Carrie makes drop biscuits so she can make them smaller so they cook
faster. Jim says drop biscuits don't have a nice flake. His biscuits
are in a cast iron skillet in the oven.
Tom
Time. Jim is making fish gravy? Also his biscuits have a ton of
butter and mascarpone and shortening. Brother Luck is making chorizo
cheddar fondue instead of gravy, with just buttermilk biscuits. He
says he's had a great time after the show, working with at-risk
youth, and then he just runs away. Hee. Caitlin also tries to run
away, but Tom catches her. She's making reduced tomatoes, and then
also corn gravy and bacon-fried eggs. Tom likes strong flavors.
Carrie has chive and Gruyere drop biscuits and then Mornay sauce and
eggs. So breakfast.
Jim's
biscuits aren't anywhere close to being done, so he pulls them from
the oven and puts them in the deep fryer. Carrie's biscuits are
either not done, or flat. So she's crumbling the flat ones because at
least they're cooked. Brother Luck is happy with what he's got.
Caitlin's biscuits aren't done enough either, but she has no choice.
So much frantic plating.
Carrie:
broken biscuit with soft scrambled eggs and Mornay sauce. She
explains away her flat biscuits with how she's not used to cooking at
lower altitudes. Jim: fried buttermilk biscuit with cod fish gravy.
It looks like chowder with big croutons on top.

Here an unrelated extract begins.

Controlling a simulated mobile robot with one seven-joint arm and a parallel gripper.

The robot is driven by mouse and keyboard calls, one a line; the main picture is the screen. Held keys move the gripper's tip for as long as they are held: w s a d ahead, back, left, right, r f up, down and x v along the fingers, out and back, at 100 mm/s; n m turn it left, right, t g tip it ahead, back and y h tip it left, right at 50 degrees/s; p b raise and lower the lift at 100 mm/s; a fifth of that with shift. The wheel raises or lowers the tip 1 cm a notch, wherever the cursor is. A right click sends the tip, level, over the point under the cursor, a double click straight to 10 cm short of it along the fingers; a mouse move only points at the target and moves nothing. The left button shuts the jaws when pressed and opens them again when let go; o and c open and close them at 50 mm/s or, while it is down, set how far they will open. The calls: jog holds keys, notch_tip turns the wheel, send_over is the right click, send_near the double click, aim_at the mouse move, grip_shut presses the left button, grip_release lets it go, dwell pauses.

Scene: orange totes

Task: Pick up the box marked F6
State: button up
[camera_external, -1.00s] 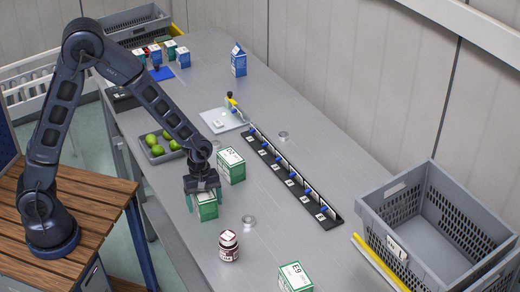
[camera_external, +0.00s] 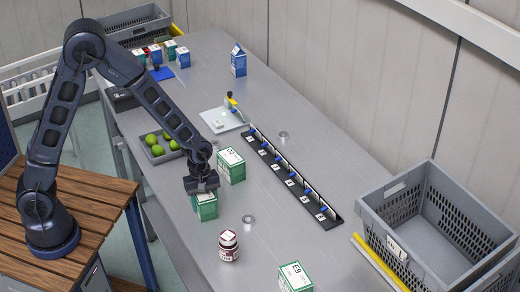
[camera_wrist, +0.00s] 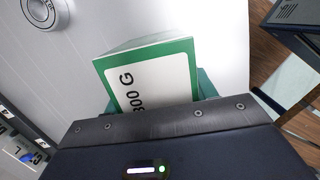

He's proud of them.
Brother Luck: buttermilk biscuit and chorizo cheddar fondue. Caitlin:
biscuit and corn, jalapeno gravy with harissa roasted tomatoes and
sunny side up egg. She admits the biscuits are lighter than she would
like. I would eat any of these.
The
winner is Carrie. The drop biscuit was crispy, and the scrambled eggs
were really well done. Brother Luck is also safe. He's fine because
it's a marathon. Jim ran out of time on his biscuits, but the frying
worked. But the fish was ragged and sloppy. Caitlin's egg was
perfect, but her biscuit was raw. Jim is in, which means Caitlin is
out. Aww. She's going to miss out on learning from everyone, and
she's about to cry. I want to give her a hug. Jim is very relieved.